Ostatni dzień roku 2017. Cały rok obok przeleciał, przebiegł, przegalopował nie wiadomo kiedy. Głupot narobił, że szkoda gadać. Może następny choć trochę rozumu ze sobą przyniesie, przynajmniej niektórym pozwoli zdjąć klapki z oczu… Tego życzę nam wszystkim, świadomym i nieświadomym zagrożeń zewsząd
płynącym. Nadzieja umiera ostatnia, więc jej się uchwycę…
Wszystkim Drogim Gościom Moim życzę zdrowia i pieniędzy – mój Tata mówił, że jak się je ma, z całą resztą można sobie poradzić. Do tego szczęście się by przydało, bo ci z Titanika zdrowie mieli, tylko szczęścia im zabrakło. No więc skoro zdrowie, szczęście i pieniądze mamy, pozostaje spełniać marzenia, realizować plany i zamierzenia dotąd głęboko skrywane przed światem. Powitajmy zatem dziś o północy Nowy Rok życząc sobie by okazał się Dobrym Rokiem i Dobro ze sobą przyniósł w wielkiej obfitości. I oby to Dobro zapukało do każdego domu, do każdego serca i pozostało na dłużej.

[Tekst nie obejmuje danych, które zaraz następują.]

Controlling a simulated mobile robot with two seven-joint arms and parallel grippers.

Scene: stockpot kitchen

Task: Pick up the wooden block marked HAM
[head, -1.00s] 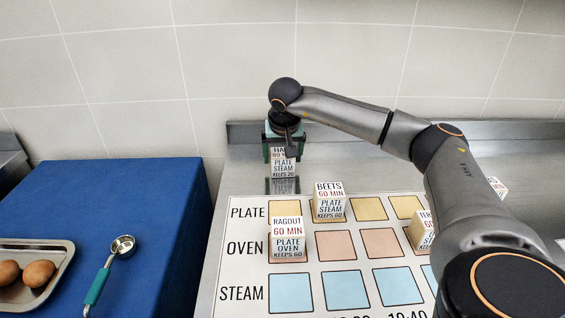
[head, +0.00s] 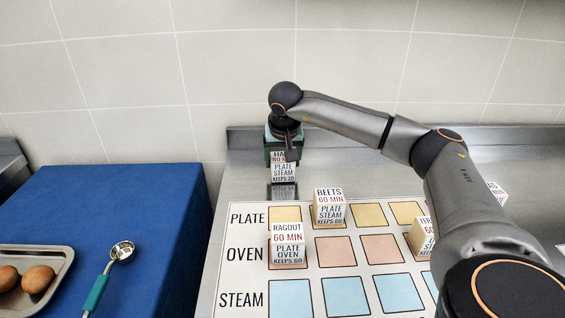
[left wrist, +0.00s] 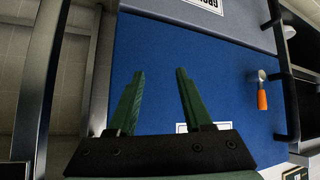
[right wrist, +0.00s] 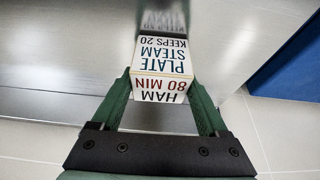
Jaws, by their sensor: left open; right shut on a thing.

SZCZĘŚLIWEGO NOWEGO ROKU!!!
31.12.2017
Dziękuję:) Niech się nam wszystkim spełni tylko dobre:) Rok 2018 ma wibrację mistrzowskiej Jedenastki, albo łagodnej Dwójki. Tak czy inaczej mam nadzieję, że lepszy będzie od poprzedniego, czego Wam serdecznie życzę:)))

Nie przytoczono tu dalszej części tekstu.